June 28, 2015

Cybersix, episode 7 "Brainwashed"

In the basement lab of his mansion, José gloats about the completion of a cybernetic helmet. He summons the Chief of Police (dramatic sting!) who nods as José requests the six best detectives on the force.

In the marketplace, Julian is panhandling with an impressive display of Cat's Cradle. When a group of thugs start shoving through people and toppling stands, Julian trips them up and makes a fool of them. Just as they're about the pound the kid, studly, moustachioed Detective Henrique shows up, sending them to clean up their mess and jokingly inspiring Julian to give their leader his wallet back. Henrique gets a call from his Chief.

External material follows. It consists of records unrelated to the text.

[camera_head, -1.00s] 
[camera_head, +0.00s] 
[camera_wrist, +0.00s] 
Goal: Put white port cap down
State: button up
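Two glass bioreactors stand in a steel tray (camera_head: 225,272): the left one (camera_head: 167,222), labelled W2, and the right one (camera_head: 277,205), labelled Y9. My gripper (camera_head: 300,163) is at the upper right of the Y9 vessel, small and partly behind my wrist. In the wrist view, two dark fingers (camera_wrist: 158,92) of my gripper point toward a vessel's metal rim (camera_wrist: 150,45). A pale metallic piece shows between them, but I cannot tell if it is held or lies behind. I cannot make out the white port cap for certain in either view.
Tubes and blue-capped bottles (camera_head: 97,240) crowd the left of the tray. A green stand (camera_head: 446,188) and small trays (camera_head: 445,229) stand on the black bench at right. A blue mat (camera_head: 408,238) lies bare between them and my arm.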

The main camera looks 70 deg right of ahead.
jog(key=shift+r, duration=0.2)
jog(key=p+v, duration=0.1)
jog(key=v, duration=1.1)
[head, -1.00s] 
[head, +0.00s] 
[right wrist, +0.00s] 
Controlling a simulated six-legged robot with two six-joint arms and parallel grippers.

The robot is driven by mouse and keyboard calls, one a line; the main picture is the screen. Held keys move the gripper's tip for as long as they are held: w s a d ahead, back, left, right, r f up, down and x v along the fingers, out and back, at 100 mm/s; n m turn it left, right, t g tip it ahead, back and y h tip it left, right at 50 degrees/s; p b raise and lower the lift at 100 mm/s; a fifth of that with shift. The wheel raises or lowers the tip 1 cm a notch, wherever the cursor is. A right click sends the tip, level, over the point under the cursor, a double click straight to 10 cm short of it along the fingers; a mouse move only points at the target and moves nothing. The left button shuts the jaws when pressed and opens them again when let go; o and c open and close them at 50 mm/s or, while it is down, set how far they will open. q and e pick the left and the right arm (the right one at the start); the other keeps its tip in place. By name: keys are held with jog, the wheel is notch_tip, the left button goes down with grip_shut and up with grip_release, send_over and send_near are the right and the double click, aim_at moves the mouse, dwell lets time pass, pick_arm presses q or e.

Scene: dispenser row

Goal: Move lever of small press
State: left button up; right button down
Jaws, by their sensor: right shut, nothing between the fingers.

At Police HQ, Henrique and five other detectives are fitted out with the helmets, claimed by the Chief to designate them as a special unit. As soon as they're all on, José is revealed, activating the helmets and using them to brainwash the detectives into believing Cybersix is responsible for having robbed a bank. They're also outfitted with watches timed to bring them in for periodic "recharges", as well as high-tech laser guns. José gloats.

At the cafe, Adrian and Lucas watch as a storm rolls in. Lucas says it's nice to have a warm home, reminding Adrian he has someone he hasn't looked in on in a while.

As rain washes over the streets, Julian seeks shelter in a doorway. Cybersix and Data-7 appear to keep him company, and he tells them about his buddy, Detective Henrique. This intercuts with Henrique and the others scouring every alley, warehouse, and street they can find in search of their prey. As the rain clears, Cybersix and Data-7 walk Julian home. She suddenly ducks a laser blast and leaps everyone to the safety of the rooftops. Watching over the ledge, both she and Julian are shocked to see the gunman was Henrique as he continues searching. She's confused about the police being after her, so she tells Data-7 to stay with Julian while she leaps off to investigate.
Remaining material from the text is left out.